The rooms also exhibit her slightly better known drawing and painting
style, an obsessive bundling of subtly toned curves and directed force
lines. In a number of works on paper Lozano makes various conceptual
proposals concerning society and observes the behavior that surrounds
her drug-taking. Here is evidence of the drug influence on the post-minimalist
generation of artists. The lettered grid paper evokes the lofts and
bleak streets of lower Manhattan in the late sixties and early seventies:
(I'm quoting from memory):"Well, you can't go over to La Monte
and Marians without smoking a lot of hash" she writes. Or, "Alan
Saret just got a pound". The public and private, the visionary
and the anecdotal converge in these candid, irascible graph paper notes.
In the further rooms on the first floor there are the more freehand
drawings. I first saw many of these at the Philadelphia house of art
collectors Helen and Milton Brutten in 1976. These works, on sheets
about 16 x 20in., feel executed on the run. They are also are filled
with penis and tool imagery but continue into depictions of crayons,
flashlights and many other disparate objects amid pronounced textual
rantings. Lozano conflated advertising catch phrases with street talk.
One page combines a crayoned mouth with heavy graphite letters that
scream "I got my Blow Job through the NY Times!"
By the early seventies, Lozano had stopped making art except (perhaps)
for some of these drawings. "This is now the age of information"
she told my friend, "the most important work that will happen in
the future will be the exchange of information between people; I see
no real future for studio art". She got money by selling work from
her collection of drawings by Judd and Andre. Lozano was taking a lot
of LSD. When she was seen around SoHo she had the faraway look. When
I met the Bruttens a few years after that time, they were selling her
drawings for her and would send her the money. They told me that she
was mostly living on the street.
I remember I wanted to buy a Lozano drawing with some boiler and pipe
imagery and the phrase 'I got fucked in the G^ass by Con Ed!" at
the time for $250 and had to pass on it because I needed the money to
move to New York City. Lozano's drawings moved me and inspired me like
nothing else at that moment. I had just finished art school and the
only thing that interested me was the nascent punk movement. Lunatic
rage seemed the only appropriate expression and I was looking for the
visual equivalent to what I had been listening to. When I moved to New
York, I would be asked what artists interested me and I said "Lee
Lozano." Either she hadn't been heard of or there were vague rumors
that she was a "shopping bag lady".
Within a few years many younger artists had found the visual equivalent
to punk music in neo-expressionism. It wasn't until seeing this work
of Lee Lozano's again that I understood why I found neo-expressionism
so contrived. Amid the expressionist assault, there's a depth and complexity--something
wavy in the lines, soft in the edges--it's neither piercing nor brittle
beneath the first look. A good artist's attention during execution has
the ability to twist and counterpoint one's impressions of a work.

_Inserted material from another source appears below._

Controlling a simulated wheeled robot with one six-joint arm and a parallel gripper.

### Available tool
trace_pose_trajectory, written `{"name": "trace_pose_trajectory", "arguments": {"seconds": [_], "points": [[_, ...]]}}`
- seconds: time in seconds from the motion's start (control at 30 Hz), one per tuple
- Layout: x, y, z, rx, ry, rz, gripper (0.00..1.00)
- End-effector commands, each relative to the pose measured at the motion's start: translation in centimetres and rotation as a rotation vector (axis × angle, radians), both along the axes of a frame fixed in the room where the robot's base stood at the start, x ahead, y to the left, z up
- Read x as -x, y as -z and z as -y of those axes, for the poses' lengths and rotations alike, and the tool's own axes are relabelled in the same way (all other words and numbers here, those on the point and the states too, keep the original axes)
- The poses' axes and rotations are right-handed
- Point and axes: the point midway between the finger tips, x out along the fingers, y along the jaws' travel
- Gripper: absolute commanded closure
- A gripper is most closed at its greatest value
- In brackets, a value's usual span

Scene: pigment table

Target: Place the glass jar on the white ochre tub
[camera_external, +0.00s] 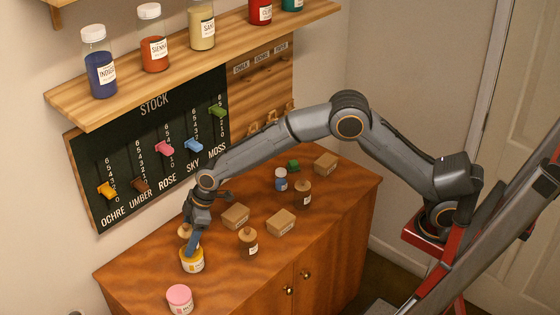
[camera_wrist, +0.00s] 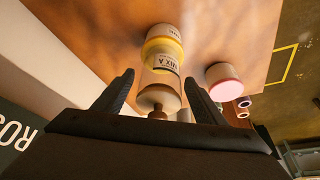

Like punk music, her drawings have a way of conflating aggressiveness,
ridiculousness and vulnerability. Years after their brief recording
life, the Sex Pistols album reveals a musicality and spaciousness that
was not apparent at the time they were performing. All the other bands
of that era have fallen away. In the same way, I'm a little amazed at
the resonance of Lozano's work. The full-throated sexuality and profound
irritation of the work is tempered with an unusual tenderness and clarity.
How rare to see work so unguarded, so strange and refreshing.